Apakah saya sudah beku dan lari dari
tanggung jawab ; apakah saya sudah tidak berfikir jernih atau gagal, kaku, lesu atau bahkan
”mati”; walaupun sering saya dikatakan ”picik”, arogan, ataupun
”dangkal”; tetapi saya tidak tahu pasti dengan tetek bengek masa lalu; malas
berbicara ”Pemblokiran jalan menuju Masjid”. Bukan...bukan patah arang,
tetapi saya hanya ingin belajar mengatakan sesuatu semampunya.
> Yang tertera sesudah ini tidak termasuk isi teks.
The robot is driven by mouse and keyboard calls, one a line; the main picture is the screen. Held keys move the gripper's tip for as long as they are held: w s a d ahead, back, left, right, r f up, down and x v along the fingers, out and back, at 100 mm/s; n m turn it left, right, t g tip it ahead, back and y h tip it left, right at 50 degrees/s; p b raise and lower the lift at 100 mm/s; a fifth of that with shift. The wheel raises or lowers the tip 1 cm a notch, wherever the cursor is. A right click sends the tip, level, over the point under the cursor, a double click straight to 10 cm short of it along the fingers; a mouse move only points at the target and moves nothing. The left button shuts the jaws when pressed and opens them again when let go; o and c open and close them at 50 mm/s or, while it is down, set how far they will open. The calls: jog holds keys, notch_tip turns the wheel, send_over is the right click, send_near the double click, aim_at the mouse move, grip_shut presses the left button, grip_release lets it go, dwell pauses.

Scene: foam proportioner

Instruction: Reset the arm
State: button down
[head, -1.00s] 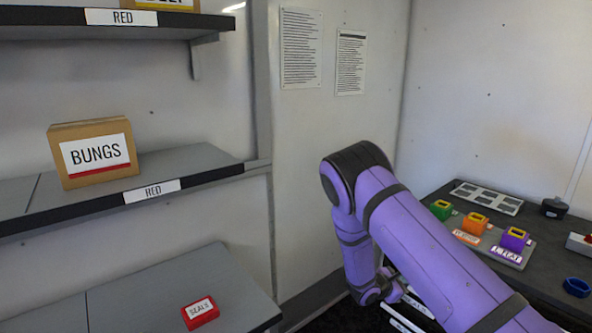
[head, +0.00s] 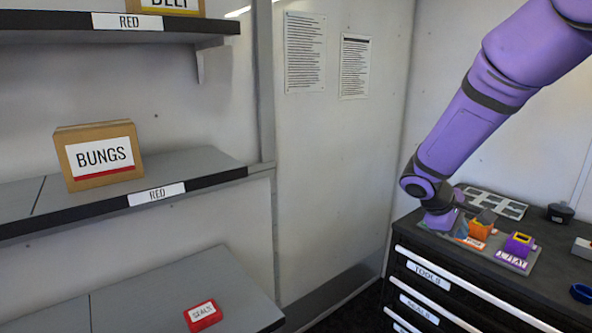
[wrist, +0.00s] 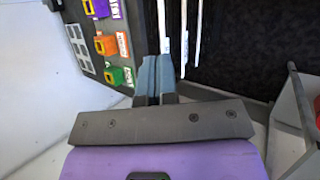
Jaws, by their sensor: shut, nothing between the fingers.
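My purple arm reaches in from the upper right in the head view and bends down at the left end of the workbench. My gripper shows in the wrist view (wrist: 155,75). Its two blue-grey fingers are together with nothing between them. In the head view the fingers are hard to make out near the wrist. In the wrist view the green (wrist: 117,76), orange (wrist: 105,45) and purple (wrist: 96,9) blocks lie to the left of the fingers, apart from them.
The workbench (head: 470,262) has drawers with white handles below. A grey slotted plate (head: 493,202), a black round pot (head: 560,213) and a blue ring (head: 582,293) are on it. Shelves at left hold a BUNGS box (head: 99,155) and a red SEALS box (head: 203,316).

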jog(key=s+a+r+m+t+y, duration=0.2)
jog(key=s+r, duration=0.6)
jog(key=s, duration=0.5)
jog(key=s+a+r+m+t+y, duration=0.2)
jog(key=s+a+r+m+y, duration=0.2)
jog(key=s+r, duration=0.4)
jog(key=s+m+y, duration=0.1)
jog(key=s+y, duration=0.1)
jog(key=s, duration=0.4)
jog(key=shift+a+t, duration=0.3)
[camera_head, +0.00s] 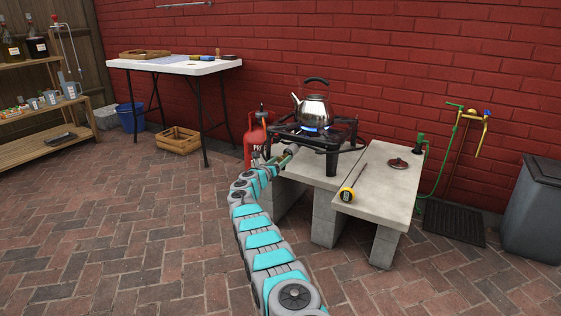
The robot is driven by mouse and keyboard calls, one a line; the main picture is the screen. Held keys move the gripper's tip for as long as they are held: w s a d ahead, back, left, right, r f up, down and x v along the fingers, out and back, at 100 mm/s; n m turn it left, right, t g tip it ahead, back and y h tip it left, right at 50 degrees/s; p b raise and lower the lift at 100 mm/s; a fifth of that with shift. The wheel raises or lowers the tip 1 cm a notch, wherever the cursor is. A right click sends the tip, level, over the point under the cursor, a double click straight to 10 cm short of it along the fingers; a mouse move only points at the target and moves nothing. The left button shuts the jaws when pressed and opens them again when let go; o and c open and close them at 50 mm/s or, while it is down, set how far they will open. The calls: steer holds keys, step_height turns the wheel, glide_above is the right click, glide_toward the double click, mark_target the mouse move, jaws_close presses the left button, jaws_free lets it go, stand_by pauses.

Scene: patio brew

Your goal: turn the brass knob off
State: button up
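A black gas burner (330,143) stands on the concrete bench. A steel kettle (311,108) sits upright on it, and a blue flame (309,129) burns beneath. My arm reaches up from the bottom of the picture. My gripper (287,153) is at the front left of the burner, close to its edge. I cannot make out the brass knob clearly; it is too small or hidden behind my gripper. I cannot tell whether my gripper touches anything or how its fingers stand.
A red gas bottle (254,143) stands just left of the burner. A yellow-and-black thermometer (350,187) and a dark red lid (397,164) lie on the concrete bench (383,195). A brass wall tap (470,115) is to the right. The brick floor at left is open.

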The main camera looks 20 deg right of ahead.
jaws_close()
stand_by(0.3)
Agar lidah saya
kelak tidak pedal menjawab
pertanyaaan Malaikat ketika ditanya tentang waktu, umur, ilmu dan amal, agar esuk
jika tidak jadi pengurus masjid, saya bisa bercerita banyak, terutama betapa
indah dan nikmat hidup dan berjuang di Masjid, betapa mulia visi dan
orientasi pergerakan Muhammadiyah.
Untuk itu saya masih terlalu bodoh
untuk menjawab ”Keresahan” yang terjadi secara prematur jilid dua”
ini dan yang lebih tepat diposisikan sebagai ”Serpihan Suara Hati”
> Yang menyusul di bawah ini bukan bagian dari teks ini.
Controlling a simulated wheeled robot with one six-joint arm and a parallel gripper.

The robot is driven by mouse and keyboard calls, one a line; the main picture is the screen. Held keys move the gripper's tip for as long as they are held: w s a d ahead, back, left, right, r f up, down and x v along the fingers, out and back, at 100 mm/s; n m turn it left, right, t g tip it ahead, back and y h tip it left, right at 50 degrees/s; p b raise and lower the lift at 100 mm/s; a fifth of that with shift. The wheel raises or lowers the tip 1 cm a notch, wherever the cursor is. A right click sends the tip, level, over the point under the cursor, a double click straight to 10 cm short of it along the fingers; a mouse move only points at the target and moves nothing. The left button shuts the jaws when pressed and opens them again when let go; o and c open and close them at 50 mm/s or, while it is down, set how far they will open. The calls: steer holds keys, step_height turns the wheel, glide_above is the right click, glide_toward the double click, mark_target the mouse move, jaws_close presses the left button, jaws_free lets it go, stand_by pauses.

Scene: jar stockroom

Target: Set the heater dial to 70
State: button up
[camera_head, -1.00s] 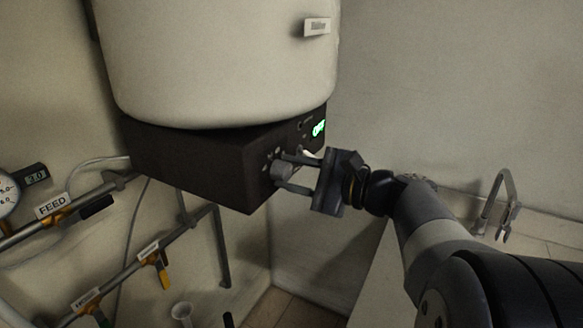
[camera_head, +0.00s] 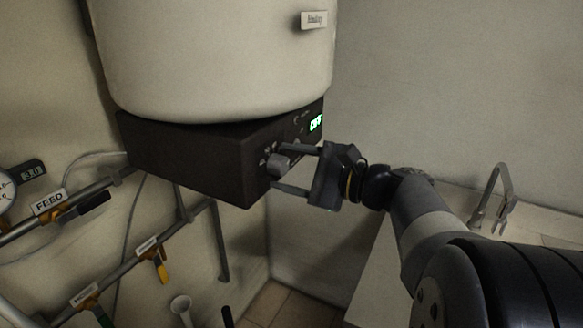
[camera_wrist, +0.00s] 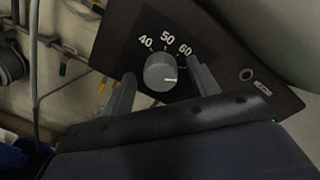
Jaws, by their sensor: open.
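The heater dial (camera_head: 280,163) is a grey round knob on the black heater box (camera_head: 190,158) under a large pale vessel. In the wrist view the dial (camera_wrist: 160,71) shows a white pointer mark aimed right and slightly down, past the 60 label (camera_wrist: 185,50). The labels 40 and 50 also show; no 70 label is visible, and my right finger covers part of that side. My gripper (camera_head: 280,168) is open, with one finger on each side of the dial. It also shows in the wrist view (camera_wrist: 160,84), where gaps appear between fingers and dial.
A green display (camera_head: 316,123) on the box seems to read OFF. Pipes with a FEED tag (camera_head: 48,202) and yellow-handled valves (camera_head: 161,270) are at left. A pale counter with a grey tap (camera_head: 492,198) is at right.

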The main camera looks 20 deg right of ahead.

seorang sekretaris Masjid yang bernama Muchsin. Saya lebih suka
mengkampanyekan ”gerakan Tutup Aurat” bersama teman pengurus masjid yang
lainnya dengan sabar jika dighibahin dan difitnah. Saya lebih senang
memaafkan teman dikala salah dan khilaf, yang tidak ridho jika sesama pengurus
dijelekin, ukhuwahnya selalu diikat, imannya terus dipelihara, yang selalu
senyum jika bersua, yang selalu memberikan salam kepada saudaranya, yang selalu
mendo’akan kebaikan dan ampunan kepada saudaranya, yang santun kala bersikap,
yang sopan kala bertutur, yang respon terhadap berbagai issu keumatan dan
kebangsaan.
Keresaahan Jilid
Satu :
Walaupun pada akhirnya saya
tersimpuh air mata saya deras mengalir menangis, membentangkan kedua tangan dan
kaki, menghadang pengrusakan titihan jembatan kecil dari bambu yang dilakukan
orang-orang yang sudah buta mata dan hatinya, tetapi pembongkaran itu
dilanjutkan, komitmen yang hanya tinggal puing-puing deklarasi, hanyalah
sebagai tumbal arogansi menyayat demokrasi kepentingan sepihak. Saya hanya
duduk berharap, mudah-mudahan tidak akan terjadi genangan darah setinggi mata
kaki, seperti pembantaian di Masjid Al-Aqsa Palestina, mudah-mudahan
teman-teman aktifis masjid tidak sampai mengungsi di atap tiang masjid,
walaupun sejujurnya intervensi dan penghadangan itu terjadi pada teman-teman
aktifis yang akan melintasi jalan ke Masjid.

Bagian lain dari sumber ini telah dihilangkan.